At the dinner itself, Michael and Sheila roll around on the bed while she tries to cut his hands off – again, can’t tell how the hell I’m supposed to feel about this scene. Amused? Horrified? What?! And then at the dinner table the father spills a drink on the mother clearly on purpose aaaaand that’s the scene, was it worth your time, audience? I’ll just assume you’re shaking your heads in a disgusted and exasperated manner as I was when I watched this worthless scene.

Every time Mary Beth Hurt smiles in this movie I just want to smack her face off. So...annoying...

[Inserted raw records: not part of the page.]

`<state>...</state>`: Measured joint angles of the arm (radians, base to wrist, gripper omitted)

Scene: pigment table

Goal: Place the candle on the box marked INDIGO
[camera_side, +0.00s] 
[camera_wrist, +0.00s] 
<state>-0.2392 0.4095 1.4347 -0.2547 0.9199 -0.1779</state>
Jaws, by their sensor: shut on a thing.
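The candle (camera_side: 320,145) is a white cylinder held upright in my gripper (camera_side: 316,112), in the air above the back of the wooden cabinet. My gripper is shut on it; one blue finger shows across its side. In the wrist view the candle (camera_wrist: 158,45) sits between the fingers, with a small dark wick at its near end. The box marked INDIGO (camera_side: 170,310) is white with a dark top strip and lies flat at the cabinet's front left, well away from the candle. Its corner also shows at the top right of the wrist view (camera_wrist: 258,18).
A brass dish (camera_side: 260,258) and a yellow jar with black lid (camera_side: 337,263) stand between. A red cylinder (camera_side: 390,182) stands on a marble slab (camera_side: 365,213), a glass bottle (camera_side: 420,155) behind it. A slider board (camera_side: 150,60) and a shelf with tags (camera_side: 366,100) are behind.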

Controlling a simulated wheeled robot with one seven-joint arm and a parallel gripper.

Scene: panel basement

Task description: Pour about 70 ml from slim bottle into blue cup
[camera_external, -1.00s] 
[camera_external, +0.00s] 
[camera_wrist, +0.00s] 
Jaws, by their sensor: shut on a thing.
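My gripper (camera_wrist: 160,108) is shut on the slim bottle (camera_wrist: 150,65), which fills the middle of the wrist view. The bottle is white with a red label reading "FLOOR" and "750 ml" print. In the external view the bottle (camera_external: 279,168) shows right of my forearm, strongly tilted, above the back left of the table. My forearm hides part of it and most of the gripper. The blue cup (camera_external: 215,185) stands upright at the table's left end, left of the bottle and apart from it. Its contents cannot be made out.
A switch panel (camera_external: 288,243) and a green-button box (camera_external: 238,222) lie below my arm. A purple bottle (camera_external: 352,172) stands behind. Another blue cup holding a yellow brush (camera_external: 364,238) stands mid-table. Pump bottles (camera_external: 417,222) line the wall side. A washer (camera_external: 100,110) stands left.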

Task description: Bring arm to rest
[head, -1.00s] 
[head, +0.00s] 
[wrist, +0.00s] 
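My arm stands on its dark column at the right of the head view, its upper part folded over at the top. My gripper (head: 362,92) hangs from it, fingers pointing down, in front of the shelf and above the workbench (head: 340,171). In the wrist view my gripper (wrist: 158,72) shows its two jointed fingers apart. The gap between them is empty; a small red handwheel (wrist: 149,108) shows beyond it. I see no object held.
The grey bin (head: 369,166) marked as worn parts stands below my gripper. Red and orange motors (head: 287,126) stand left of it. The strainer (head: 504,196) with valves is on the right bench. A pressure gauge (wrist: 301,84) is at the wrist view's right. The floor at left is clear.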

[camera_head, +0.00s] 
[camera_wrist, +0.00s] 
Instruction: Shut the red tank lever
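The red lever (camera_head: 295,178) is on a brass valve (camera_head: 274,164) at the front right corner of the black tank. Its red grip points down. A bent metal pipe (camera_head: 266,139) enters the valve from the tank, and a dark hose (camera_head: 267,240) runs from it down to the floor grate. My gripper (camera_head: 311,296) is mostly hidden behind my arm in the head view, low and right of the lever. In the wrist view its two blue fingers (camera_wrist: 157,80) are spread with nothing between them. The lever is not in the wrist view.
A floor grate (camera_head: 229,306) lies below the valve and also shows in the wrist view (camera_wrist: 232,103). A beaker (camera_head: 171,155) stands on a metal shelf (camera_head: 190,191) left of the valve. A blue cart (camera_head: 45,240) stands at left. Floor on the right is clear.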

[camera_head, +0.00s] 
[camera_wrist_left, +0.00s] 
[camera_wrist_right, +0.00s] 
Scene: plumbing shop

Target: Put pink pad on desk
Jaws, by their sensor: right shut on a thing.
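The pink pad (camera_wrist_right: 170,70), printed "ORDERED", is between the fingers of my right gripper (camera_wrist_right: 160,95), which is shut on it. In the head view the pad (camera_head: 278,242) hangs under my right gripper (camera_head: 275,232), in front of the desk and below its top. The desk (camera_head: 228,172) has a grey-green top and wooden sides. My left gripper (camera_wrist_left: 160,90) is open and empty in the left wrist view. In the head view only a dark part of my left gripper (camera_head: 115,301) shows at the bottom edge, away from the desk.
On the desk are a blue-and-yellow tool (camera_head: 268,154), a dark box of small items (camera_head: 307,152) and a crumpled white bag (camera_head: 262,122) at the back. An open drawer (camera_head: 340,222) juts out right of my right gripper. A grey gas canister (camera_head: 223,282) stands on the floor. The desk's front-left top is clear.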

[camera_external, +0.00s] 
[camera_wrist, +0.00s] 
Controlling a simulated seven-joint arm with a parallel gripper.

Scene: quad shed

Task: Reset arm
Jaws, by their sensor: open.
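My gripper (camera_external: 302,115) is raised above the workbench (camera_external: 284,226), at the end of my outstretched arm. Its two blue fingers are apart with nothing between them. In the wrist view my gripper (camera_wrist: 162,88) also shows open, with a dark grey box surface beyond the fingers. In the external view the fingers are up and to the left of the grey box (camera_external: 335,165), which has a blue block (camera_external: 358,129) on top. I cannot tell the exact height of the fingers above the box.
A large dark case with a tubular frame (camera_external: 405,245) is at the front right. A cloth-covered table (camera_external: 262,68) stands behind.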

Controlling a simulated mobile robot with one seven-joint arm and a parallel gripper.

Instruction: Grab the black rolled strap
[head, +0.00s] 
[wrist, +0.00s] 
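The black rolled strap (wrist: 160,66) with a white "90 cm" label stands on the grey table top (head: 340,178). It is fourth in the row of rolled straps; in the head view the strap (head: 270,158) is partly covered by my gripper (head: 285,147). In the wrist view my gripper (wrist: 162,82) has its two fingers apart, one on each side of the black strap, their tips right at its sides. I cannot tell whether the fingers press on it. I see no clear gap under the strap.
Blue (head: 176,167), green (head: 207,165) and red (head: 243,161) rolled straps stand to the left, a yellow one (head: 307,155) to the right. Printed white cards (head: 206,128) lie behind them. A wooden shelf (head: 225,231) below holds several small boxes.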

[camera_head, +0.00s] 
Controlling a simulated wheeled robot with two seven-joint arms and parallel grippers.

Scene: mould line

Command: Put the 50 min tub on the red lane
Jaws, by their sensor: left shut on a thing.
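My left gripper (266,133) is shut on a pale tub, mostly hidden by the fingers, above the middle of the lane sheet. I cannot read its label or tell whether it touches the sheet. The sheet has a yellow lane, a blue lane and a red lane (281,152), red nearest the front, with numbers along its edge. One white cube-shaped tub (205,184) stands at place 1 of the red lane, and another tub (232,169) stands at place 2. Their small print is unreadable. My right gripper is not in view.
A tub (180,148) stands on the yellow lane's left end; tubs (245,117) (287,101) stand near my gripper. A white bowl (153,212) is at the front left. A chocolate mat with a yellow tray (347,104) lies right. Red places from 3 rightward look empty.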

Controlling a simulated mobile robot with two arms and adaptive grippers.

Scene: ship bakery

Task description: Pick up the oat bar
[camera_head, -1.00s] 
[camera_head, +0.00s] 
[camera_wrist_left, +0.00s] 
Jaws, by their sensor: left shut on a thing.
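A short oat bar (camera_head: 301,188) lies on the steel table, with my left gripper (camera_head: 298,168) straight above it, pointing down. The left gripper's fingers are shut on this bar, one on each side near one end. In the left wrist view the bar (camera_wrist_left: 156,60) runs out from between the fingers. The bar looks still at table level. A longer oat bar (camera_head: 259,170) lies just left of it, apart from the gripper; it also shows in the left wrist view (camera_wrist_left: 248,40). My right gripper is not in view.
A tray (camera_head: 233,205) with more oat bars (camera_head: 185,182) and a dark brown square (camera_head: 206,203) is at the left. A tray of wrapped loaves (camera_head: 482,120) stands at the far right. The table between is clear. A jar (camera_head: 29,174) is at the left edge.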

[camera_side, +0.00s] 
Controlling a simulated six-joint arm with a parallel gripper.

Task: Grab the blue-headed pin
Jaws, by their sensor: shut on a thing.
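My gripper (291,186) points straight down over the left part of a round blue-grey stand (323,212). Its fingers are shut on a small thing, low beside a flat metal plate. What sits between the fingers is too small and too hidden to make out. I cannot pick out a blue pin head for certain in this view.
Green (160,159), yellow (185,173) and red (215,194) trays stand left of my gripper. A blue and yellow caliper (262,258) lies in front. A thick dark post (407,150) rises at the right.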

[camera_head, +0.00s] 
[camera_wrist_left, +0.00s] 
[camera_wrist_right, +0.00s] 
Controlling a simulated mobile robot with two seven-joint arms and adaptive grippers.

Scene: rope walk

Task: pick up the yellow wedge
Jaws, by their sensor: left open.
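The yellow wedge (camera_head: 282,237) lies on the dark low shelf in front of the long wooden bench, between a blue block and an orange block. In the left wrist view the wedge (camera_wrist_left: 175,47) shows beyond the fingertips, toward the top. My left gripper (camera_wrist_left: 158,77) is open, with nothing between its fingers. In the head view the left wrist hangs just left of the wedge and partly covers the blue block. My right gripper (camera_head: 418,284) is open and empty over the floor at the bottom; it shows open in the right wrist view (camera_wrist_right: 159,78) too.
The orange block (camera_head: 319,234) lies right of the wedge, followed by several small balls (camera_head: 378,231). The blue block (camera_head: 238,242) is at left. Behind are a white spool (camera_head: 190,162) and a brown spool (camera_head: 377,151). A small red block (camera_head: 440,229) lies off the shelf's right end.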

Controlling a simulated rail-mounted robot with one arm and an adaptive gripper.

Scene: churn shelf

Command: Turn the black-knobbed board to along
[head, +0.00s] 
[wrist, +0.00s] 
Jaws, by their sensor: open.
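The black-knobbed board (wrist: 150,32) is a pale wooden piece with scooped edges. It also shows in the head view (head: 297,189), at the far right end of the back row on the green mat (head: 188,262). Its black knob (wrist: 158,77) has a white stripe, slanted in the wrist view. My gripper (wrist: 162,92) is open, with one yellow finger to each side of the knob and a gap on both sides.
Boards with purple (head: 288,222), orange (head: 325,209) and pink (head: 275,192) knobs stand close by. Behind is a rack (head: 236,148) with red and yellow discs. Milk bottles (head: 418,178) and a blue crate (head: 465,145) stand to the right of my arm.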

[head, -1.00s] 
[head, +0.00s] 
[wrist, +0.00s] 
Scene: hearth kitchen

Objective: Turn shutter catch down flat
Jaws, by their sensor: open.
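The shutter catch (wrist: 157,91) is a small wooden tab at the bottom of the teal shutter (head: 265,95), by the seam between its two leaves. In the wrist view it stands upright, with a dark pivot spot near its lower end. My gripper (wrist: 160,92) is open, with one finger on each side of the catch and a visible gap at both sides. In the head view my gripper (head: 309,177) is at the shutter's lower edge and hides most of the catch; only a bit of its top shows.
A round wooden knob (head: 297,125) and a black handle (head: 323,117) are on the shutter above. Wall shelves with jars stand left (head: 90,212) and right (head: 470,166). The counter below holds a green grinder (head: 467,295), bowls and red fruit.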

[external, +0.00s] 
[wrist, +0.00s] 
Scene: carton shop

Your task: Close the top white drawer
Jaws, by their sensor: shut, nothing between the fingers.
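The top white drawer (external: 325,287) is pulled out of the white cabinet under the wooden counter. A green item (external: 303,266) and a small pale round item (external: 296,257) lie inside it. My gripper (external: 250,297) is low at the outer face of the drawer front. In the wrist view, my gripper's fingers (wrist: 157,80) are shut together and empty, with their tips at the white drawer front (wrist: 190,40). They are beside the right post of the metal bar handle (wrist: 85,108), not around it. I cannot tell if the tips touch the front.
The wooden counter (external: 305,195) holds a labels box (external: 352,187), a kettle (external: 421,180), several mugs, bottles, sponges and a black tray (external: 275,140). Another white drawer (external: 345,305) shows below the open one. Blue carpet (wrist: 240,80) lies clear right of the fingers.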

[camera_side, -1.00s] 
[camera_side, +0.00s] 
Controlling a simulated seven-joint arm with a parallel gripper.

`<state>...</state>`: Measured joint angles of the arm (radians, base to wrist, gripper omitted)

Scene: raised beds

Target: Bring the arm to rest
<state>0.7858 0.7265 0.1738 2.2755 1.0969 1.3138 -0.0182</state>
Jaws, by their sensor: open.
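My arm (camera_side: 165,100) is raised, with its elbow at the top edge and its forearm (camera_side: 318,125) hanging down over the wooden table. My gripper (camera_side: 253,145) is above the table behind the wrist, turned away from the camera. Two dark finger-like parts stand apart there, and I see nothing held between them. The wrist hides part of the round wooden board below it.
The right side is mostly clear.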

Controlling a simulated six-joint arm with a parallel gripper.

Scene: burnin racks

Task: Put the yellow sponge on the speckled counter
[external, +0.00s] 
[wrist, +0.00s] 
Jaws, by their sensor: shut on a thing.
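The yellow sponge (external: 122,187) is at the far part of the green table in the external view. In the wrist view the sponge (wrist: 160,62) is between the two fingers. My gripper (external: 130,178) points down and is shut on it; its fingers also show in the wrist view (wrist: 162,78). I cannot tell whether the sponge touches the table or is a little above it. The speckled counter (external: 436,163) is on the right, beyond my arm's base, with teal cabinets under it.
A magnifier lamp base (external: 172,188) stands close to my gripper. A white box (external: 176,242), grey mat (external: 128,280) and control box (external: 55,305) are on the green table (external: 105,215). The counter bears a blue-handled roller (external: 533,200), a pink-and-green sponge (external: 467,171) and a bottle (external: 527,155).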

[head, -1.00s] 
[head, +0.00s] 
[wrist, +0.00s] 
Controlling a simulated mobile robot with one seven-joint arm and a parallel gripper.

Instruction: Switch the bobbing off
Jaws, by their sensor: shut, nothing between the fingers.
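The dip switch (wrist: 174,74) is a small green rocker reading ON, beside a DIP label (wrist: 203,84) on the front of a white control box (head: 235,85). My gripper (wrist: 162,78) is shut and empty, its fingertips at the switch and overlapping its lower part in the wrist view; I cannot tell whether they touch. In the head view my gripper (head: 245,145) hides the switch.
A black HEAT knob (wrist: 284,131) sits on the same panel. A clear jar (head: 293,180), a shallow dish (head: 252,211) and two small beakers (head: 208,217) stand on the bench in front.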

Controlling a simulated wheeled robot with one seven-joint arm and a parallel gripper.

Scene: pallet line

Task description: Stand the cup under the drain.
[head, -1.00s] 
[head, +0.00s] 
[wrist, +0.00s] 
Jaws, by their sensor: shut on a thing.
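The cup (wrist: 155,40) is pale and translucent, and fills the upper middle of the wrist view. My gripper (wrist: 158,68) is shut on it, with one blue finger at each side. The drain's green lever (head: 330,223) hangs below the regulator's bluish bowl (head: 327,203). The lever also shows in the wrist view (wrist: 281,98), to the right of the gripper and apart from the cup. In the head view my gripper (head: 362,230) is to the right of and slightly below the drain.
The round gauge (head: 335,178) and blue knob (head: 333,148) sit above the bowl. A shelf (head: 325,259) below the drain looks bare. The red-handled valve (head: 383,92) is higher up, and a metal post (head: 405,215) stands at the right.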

Throughout the rest of the movie we get a lot of forced and trite speeches from Randy Quaid as he doesn’t even try to hide that he’s secretly evil. Truly a performance on the same level as any of the great film villains from Robert Mitchum in Night of the Hunter to Norman Bates in Psycho. Add Randy Quaid in Parents to that list, movie buffs! Truly he deserves it…hahaha, I’m full of shit. Basically the whole movie up to now has featured scenes of the family eating dinner together and young Michael doesn’t want to eat and just ends up going to bed early every time, sensing something wrong with the food that he can’t place his finger on…so what did he do for his whole life up to now? Just never eat? How is he not anorexic by now? I mean, it’s not like the family apparently made any changes to their routine when they moved into their new house! So what’s the deal? I’m so confused right now!

And really, movie, when was there ever a need to see two small children spraying each other with wine while playing in a freezer with their shirts off?

Ugh, there are just some things that you can't even describe how they make you feel. What the hell am I supposed to gain from this? How am I supposed to react to it? "Oh, the cute little kids are taking each others' clothes off and playing in an icebox with a bottle of expensive wine"? What is WRONG with this movie?

The father forbids Michael to see Sheila again and, although they’re together in the very next scene after that, she never shows up again otherwise. So what was the point of her character at all? If you said nothing and that they were just padding out the movie with filler, you win the million dollars!


So Michael then goes to his father’s work place, which of course has no security guards or even anyone else in the entire building to stop him from just walking through the front door willy nilly. He hides under a table, does not discover anything useful, and leaves. After that, Michael finds a severed leg in the basement at his house, because hey, screw hiding the evidence! Just put your half-eaten body parts in an unlocked basement! That’s the smarty-smart way to be a ‘secret’ cannibal! Then his dad is waiting for him in his room:


Gee. I’ve NEVER seen a scene like THIS before, right?!?!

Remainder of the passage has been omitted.